## Aim:
Produce a word-for-word copy of the listing below without its pictures.
─── Provided information ───
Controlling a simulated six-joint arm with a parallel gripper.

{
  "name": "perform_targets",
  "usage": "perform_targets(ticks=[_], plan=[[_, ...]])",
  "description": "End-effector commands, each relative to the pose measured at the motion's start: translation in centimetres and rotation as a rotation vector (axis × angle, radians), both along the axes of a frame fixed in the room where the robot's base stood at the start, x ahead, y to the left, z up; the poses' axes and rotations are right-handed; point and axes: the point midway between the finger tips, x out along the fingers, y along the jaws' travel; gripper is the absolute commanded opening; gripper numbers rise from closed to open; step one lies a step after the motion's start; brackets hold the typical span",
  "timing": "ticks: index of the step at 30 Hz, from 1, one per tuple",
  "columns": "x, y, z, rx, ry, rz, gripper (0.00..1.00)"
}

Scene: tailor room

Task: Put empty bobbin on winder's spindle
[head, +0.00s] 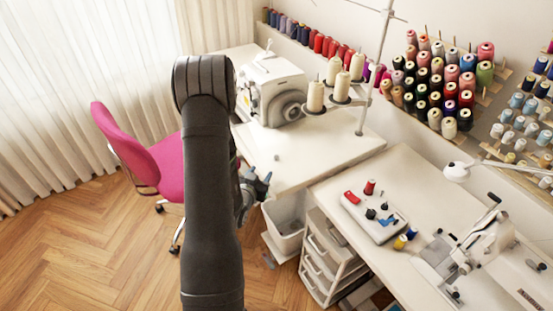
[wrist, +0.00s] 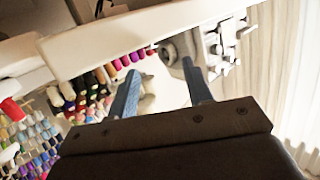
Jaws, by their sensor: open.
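My gripper (head: 260,181) is open and empty beside the front edge of the sewing table, partly hidden by my arm. Its two blue fingers stand apart in the wrist view (wrist: 160,70), with nothing held between them. A small grey piece (head: 277,157), possibly the empty bobbin, lies on that table near the edge, just beyond the gripper. It is too small to identify surely. A white device (head: 375,217), apparently the winder, stands on the right-hand table.
A white sewing machine (head: 272,87) and cream thread cones (head: 315,96) stand on the far table. Yellow and blue spools (head: 405,238) lie beside the device. Another machine (head: 480,245) is at right. Drawers (head: 325,262) and a bin (head: 286,222) fill the space below.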

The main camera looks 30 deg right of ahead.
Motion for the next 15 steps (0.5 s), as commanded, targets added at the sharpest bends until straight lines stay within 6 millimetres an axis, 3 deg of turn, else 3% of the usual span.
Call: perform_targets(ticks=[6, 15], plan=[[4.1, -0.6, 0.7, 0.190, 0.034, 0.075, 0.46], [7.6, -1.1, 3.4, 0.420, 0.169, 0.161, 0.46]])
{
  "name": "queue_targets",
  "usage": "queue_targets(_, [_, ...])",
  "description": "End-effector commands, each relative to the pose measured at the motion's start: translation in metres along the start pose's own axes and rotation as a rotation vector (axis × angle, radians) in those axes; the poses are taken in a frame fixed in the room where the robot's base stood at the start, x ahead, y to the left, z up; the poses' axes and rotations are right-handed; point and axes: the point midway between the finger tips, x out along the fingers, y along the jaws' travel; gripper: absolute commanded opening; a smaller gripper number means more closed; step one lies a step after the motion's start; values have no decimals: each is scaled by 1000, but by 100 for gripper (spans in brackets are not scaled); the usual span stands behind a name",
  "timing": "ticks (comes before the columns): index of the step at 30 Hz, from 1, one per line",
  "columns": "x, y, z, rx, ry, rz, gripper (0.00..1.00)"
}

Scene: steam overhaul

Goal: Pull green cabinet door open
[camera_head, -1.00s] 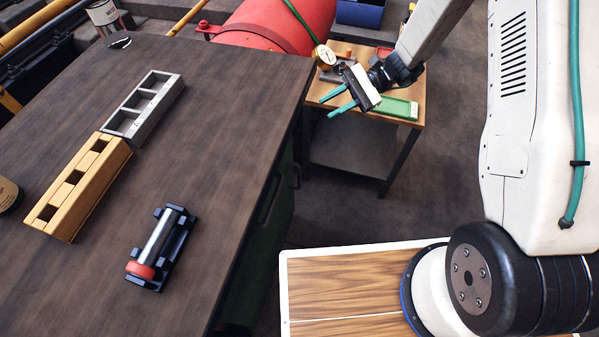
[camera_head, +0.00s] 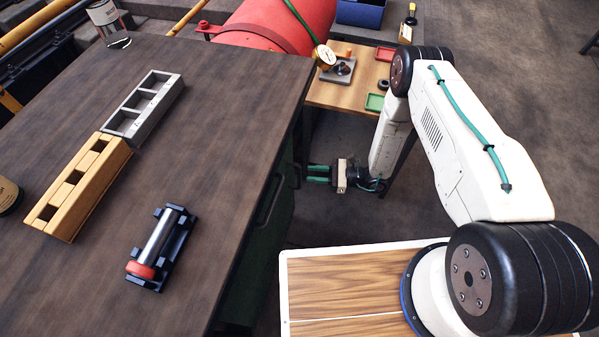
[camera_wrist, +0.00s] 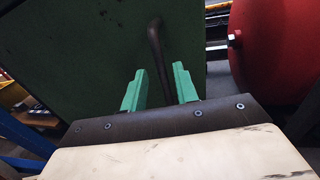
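The green cabinet stands under the dark tabletop; its green face (camera_wrist: 75,55) fills much of the wrist view, and a green side shows in the head view (camera_head: 262,245). A dark upright bar handle (camera_wrist: 156,45) is on that face. The door looks closed.
A small wooden table (camera_head: 340,92) with trays is behind my arm. Open floor lies right.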

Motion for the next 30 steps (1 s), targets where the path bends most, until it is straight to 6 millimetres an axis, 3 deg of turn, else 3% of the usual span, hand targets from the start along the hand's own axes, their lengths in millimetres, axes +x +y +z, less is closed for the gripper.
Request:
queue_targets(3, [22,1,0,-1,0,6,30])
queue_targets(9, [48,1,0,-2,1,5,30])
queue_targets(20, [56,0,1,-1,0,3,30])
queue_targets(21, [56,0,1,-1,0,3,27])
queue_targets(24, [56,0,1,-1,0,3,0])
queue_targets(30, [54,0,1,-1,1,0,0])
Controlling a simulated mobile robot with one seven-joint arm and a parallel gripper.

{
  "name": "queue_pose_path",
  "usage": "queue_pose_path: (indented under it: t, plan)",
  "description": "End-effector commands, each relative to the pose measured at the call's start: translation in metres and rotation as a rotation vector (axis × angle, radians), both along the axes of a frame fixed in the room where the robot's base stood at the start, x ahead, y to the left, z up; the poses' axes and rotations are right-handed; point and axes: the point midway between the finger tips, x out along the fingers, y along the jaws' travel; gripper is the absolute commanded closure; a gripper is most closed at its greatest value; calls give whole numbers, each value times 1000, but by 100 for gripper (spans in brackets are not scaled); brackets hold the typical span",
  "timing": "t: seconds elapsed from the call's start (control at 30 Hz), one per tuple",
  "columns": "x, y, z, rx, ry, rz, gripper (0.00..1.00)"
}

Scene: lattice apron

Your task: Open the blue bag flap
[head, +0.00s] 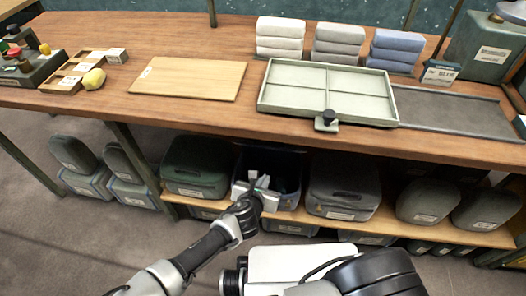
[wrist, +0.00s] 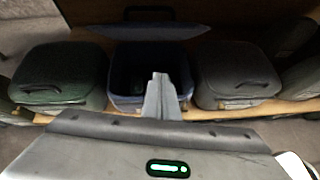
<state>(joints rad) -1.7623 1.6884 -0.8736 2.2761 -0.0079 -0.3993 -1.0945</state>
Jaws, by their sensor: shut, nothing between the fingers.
───
## Output for this task:
Controlling a simulated six-joint arm with a parallel gripper.

{
  "name": "perform_targets",
  "usage": "perform_targets(ticks=[_], plan=[[_, ...]])",
  "description": "End-effector commands, each relative to the pose measured at the motion's start: translation in centimetres and rotation as a rotation vector (axis × angle, radians), both along the axes of a frame fixed in the room where the robot's base stood at the start, x ahead, y to the left, z up; the poses' axes and rotations are right-handed; point and axes: the point midway between the finger tips, x out along the fingers, y along the jaws' travel; gripper is the absolute commanded opening; gripper numbers rise from closed to open; step one lies a step after the motion's start; brackets hold the typical span",
  "timing": "ticks: index of the step at 30 Hz, from 1, one per tuple",
  "columns": "x, y, z, rx, ry, rz, gripper (0.00..1.00)"
}

Scene: tailor room

Task: Put empty bobbin on winder's spindle
[head, +0.00s] 
[wrist, +0.00s] 
Jaws, by their sensor: open.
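My gripper (head: 260,181) is open and empty beside the front edge of the sewing table, partly hidden by my arm. Its two blue fingers stand apart in the wrist view (wrist: 160,70), with nothing held between them. A small grey piece (head: 277,157), possibly the empty bobbin, lies on that table near the edge, just beyond the gripper. It is too small to identify surely. A white device (head: 375,217), apparently the winder, stands on the right-hand table.
A white sewing machine (head: 272,87) and cream thread cones (head: 315,96) stand on the far table. Yellow and blue spools (head: 405,238) lie beside the device. Another machine (head: 480,245) is at right. Drawers (head: 325,262) and a bin (head: 286,222) fill the space below.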

The main camera looks 30 deg right of ahead.
Motion for the next 15 steps (0.5 s), as commanded, targets added at the sharpest bends until straight lines stay within 6 millimetres an axis, 3 deg of turn, else 3% of the usual span.
Call: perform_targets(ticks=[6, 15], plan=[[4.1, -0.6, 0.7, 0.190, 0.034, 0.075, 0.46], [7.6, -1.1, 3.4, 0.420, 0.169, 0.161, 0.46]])
{
  "name": "queue_targets",
  "usage": "queue_targets(_, [_, ...])",
  "description": "End-effector commands, each relative to the pose measured at the motion's start: translation in metres along the start pose's own axes and rotation as a rotation vector (axis × angle, radians) in those axes; the poses are taken in a frame fixed in the room where the robot's base stood at the start, x ahead, y to the left, z up; the poses' axes and rotations are right-handed; point and axes: the point midway between the finger tips, x out along the fingers, y along the jaws' travel; gripper: absolute commanded opening; a smaller gripper number means more closed; step one lies a step after the motion's start; values have no decimals: each is scaled by 1000, but by 100 for gripper (spans in brackets are not scaled); the usual span stands behind a name",
  "timing": "ticks (comes before the columns): index of the step at 30 Hz, from 1, one per line",
  "columns": "x, y, z, rx, ry, rz, gripper (0.00..1.00)"
}

Scene: steam overhaul

Goal: Pull green cabinet door open
[camera_head, -1.00s] 
[camera_head, +0.00s] 
[camera_wrist, +0.00s] 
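The green cabinet stands under the dark tabletop; its green face (camera_wrist: 75,55) fills much of the wrist view, and a green side shows in the head view (camera_head: 262,245). A dark upright bar handle (camera_wrist: 156,45) is on that face. The door looks closed.
A small wooden table (camera_head: 340,92) with trays is behind my arm. Open floor lies right.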

Motion for the next 30 steps (1 s), targets where the path bends most, until it is straight to 6 millimetres an axis, 3 deg of turn, else 3% of the usual span, hand targets from the start along the hand's own axes, their lengths in millimetres, axes +x +y +z, less is closed for the gripper.
Request:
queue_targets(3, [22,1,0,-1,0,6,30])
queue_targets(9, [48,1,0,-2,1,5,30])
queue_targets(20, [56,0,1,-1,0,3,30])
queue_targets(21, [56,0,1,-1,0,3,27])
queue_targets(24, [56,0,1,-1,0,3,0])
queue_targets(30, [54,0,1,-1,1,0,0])
Controlling a simulated mobile robot with one seven-joint arm and a parallel gripper.

{
  "name": "queue_pose_path",
  "usage": "queue_pose_path: (indented under it: t, plan)",
  "description": "End-effector commands, each relative to the pose measured at the call's start: translation in metres and rotation as a rotation vector (axis × angle, radians), both along the axes of a frame fixed in the room where the robot's base stood at the start, x ahead, y to the left, z up; the poses' axes and rotations are right-handed; point and axes: the point midway between the finger tips, x out along the fingers, y along the jaws' travel; gripper is the absolute commanded closure; a gripper is most closed at its greatest value; calls give whole numbers, each value times 1000, but by 100 for gripper (spans in brackets are not scaled); brackets hold the typical span",
  "timing": "t: seconds elapsed from the call's start (control at 30 Hz), one per tuple",
  "columns": "x, y, z, rx, ry, rz, gripper (0.00..1.00)"
}

Scene: lattice apron

Your task: Open the blue bag flap
[head, +0.00s] 
[wrist, +0.00s] 
<state>(joints rad) -1.7623 1.6884 -0.8736 2.2761 -0.0079 -0.3993 -1.0945</state>
Jaws, by their sensor: shut, nothing between the fingers.

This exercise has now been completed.